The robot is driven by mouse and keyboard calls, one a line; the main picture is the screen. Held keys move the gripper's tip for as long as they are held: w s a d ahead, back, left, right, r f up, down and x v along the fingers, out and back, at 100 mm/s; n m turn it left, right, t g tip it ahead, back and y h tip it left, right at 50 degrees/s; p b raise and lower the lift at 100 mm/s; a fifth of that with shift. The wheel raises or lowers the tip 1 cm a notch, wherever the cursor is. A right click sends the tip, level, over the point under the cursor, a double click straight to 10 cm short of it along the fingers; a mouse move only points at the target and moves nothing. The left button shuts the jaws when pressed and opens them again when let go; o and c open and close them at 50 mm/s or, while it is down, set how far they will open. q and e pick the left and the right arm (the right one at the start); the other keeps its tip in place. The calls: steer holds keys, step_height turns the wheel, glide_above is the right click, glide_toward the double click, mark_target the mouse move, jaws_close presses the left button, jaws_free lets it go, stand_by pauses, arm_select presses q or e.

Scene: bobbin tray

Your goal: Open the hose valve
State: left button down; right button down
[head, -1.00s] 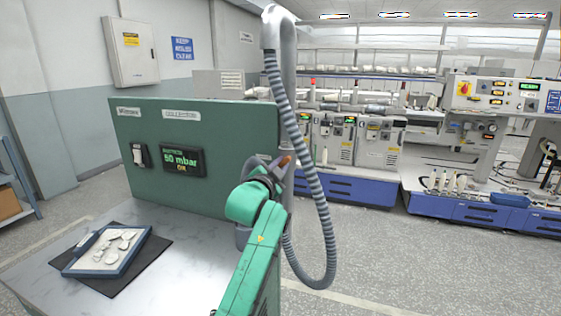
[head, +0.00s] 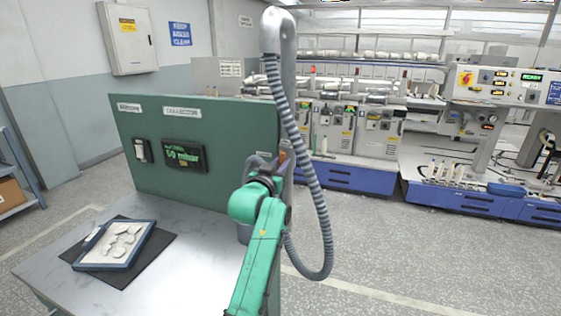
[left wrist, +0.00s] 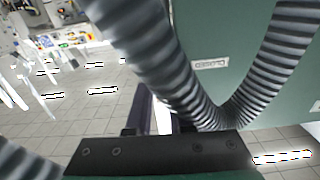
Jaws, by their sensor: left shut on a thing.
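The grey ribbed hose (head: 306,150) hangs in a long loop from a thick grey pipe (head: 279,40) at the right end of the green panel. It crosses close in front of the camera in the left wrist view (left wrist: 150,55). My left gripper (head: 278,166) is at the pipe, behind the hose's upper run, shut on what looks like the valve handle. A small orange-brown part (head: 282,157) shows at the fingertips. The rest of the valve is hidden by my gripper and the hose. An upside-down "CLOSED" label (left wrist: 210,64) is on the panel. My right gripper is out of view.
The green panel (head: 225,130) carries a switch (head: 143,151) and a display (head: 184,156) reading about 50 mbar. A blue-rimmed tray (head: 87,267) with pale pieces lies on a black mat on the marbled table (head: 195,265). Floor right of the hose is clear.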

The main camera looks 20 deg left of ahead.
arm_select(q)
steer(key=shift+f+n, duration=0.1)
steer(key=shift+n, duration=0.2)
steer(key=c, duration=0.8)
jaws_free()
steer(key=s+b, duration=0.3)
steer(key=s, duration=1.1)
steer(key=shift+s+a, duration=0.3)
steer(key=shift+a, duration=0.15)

:::

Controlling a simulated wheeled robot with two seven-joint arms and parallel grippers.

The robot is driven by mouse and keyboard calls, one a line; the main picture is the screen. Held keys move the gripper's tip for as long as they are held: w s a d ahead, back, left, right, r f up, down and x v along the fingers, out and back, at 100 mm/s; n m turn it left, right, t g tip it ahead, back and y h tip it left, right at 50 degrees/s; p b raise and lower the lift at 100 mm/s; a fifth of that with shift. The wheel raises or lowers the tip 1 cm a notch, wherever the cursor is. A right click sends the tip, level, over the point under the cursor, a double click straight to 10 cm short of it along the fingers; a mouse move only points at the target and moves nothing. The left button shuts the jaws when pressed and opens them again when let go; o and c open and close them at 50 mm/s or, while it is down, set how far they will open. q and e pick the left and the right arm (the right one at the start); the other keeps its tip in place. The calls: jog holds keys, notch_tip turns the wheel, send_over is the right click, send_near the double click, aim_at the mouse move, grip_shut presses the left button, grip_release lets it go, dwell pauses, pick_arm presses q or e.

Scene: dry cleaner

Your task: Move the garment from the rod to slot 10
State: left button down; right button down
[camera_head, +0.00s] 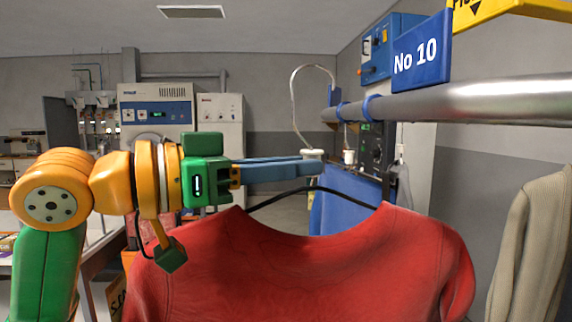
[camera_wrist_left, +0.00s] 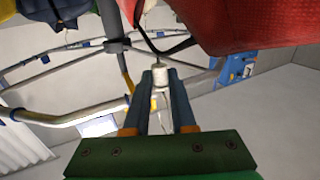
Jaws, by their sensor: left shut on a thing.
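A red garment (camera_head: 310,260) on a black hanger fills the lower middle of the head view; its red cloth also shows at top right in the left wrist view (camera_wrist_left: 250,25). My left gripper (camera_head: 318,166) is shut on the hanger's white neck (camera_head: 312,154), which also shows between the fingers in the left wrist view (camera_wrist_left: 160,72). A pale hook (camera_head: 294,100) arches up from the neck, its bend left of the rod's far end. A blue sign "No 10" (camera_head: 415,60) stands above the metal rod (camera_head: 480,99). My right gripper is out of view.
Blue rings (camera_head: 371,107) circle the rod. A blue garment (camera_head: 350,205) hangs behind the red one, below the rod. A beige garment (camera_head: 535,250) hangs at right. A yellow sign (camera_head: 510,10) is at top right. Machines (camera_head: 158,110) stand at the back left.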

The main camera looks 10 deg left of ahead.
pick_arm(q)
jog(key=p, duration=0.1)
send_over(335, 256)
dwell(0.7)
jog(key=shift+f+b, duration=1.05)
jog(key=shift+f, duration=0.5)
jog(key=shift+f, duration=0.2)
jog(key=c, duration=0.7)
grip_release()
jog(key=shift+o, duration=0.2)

:::

What needs to be done » Both the line with "Your goal: Open the hose valve" and the line with "[left wrist, +0.00s]" belong in the copy, along with every line between them; set them down exactly and skip the pictures.

Solution to this exercise »
Your goal: Open the hose valve
State: left button down; right button down
[head, -1.00s] 
[head, +0.00s] 
[left wrist, +0.00s] 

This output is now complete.